Set problem: Reproduce each line of the material exactly, minus any picture.

Collected material:
════════════════
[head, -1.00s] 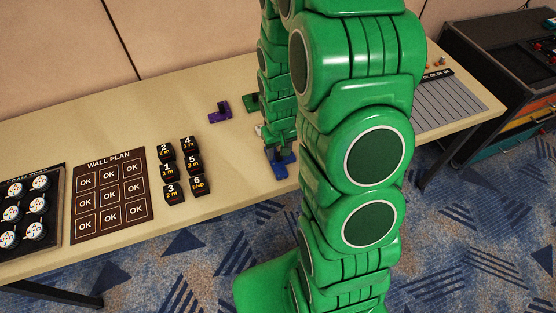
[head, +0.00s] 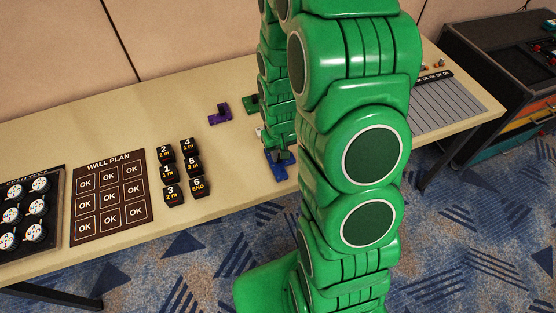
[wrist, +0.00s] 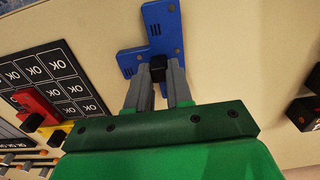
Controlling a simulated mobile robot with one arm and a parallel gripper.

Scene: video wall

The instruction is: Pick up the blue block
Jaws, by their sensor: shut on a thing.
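The blue block (head: 276,168) lies near the front edge of the tan table in the head view, partly hidden by my gripper and arm. In the wrist view the blue block (wrist: 164,30) has a long bar and a shorter arm to the left. My gripper (wrist: 159,68) has its grey fingers at the near end of the block and is shut on it. In the head view my gripper (head: 280,154) points down onto the block. I cannot tell whether the block is clear of the table.
A purple block (head: 219,113) and a partly hidden green block (head: 250,103) lie behind. Several black numbered tiles (head: 181,172) and a brown wall plan board (head: 110,197) lie to the left. In the wrist view a red piece (wrist: 36,107) lies left of my gripper.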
════════════════
Solution below:
[head, -1.00s] 
[head, +0.00s] 
[wrist, +0.00s] 
Controlling a simulated mobile robot with one arm and a parallel gripper.

Scene: video wall

The instruction is: Pick up the blue block
Jaws, by their sensor: shut on a thing.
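The blue block (head: 276,168) lies near the front edge of the tan table in the head view, partly hidden by my gripper and arm. In the wrist view the blue block (wrist: 164,30) has a long bar and a shorter arm to the left. My gripper (wrist: 159,68) has its grey fingers at the near end of the block and is shut on it. In the head view my gripper (head: 280,154) points down onto the block. I cannot tell whether the block is clear of the table.
A purple block (head: 219,113) and a partly hidden green block (head: 250,103) lie behind. Several black numbered tiles (head: 181,172) and a brown wall plan board (head: 110,197) lie to the left. In the wrist view a red piece (wrist: 36,107) lies left of my gripper.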

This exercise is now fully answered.